Приведем в качестве иллюстрации несколько фрагментов: «По кончине родителей надо погребать их как можно проще, как если бы их тело ничего не значило для нас, подобно ногтям или волосам, и как если бы мы не были обязаны ему подобным вниманием и заботливостью. Поэтому если мясо родителей годно для пищи, то пусть воспользуются им, как следует пользоваться и собственными членами, например, отрубленной ногой и тому подобным. Если же это мясо не годно для употребления, то пусть спрячут его, вырыв могилу, или по сожжении развеют его прах, или же выбросят подальше, не обратив на него никакого внимания, как на ногти или волосы» (Sext. Adv. M. XI 194). [145] Или: «Спать с мальчиками [следует] ничуть не больше и не меньше, чем с немальчиками, и с женщиной – не больше и не меньше, чем с мужчиной, потому, что одно и то же приличествует в отношении детей и недетей, женщин и мужчин» (Sext. Adv. M. XI 190). Список подобных цитат можно продолжить, и речь в них идет об оправданности самоубийства, допустимости в определенных ситуациях лжи, убийства, каннибализма, инцеста и т. д.
Эти шокирующие высказывания кажутся тем более странными, если учесть, что они принадлежат Хрисиппу и Зенону, основателям и крупнейшим представителям Ранней Стои, философам, возвышенность нравственного характера которых не вызывает сомнений. Но еще удивительнее то, что, согласно стоикам, совершение таких действий, как убийство, самоубийство и т. д., является прерогативой мудреца – воплощения добродетели и нравственного идеала стоической этики.

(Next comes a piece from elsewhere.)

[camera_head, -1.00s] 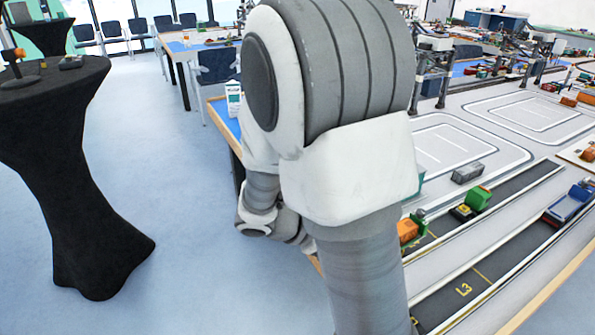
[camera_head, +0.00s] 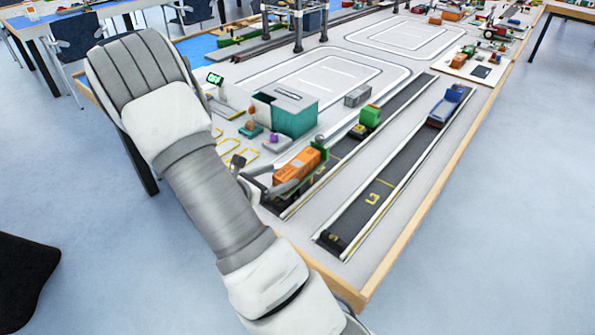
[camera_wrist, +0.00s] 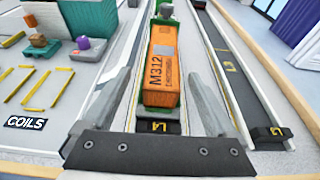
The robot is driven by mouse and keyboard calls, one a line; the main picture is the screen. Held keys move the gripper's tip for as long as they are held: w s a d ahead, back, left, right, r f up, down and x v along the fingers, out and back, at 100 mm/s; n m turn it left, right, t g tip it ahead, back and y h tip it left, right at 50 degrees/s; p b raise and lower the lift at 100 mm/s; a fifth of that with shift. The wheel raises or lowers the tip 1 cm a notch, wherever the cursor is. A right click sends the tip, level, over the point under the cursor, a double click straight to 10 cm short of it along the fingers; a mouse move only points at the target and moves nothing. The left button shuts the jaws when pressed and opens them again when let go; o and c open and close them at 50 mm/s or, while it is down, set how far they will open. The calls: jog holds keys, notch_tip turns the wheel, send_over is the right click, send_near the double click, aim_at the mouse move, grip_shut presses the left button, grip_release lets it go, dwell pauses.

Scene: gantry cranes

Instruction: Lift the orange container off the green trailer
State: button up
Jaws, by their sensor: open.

Попробуем разобраться, что стоит за «аморальными» высказываниями Зенона и Хрисиппа. Описываемые в них действия обозначаются в стоической доктрине термином «надлежащее по обстоятельствам» (καθήκοντα περιστατικα). Как мы увидим в дальнейшем, данная категория является предметом многочисленных дискуссий среди исследователей, и та или иная трактовка этой категории может существенно повлиять на интерпретацию стоической этики в целом, а следовательно, и определить, в чем заключается ее специфика.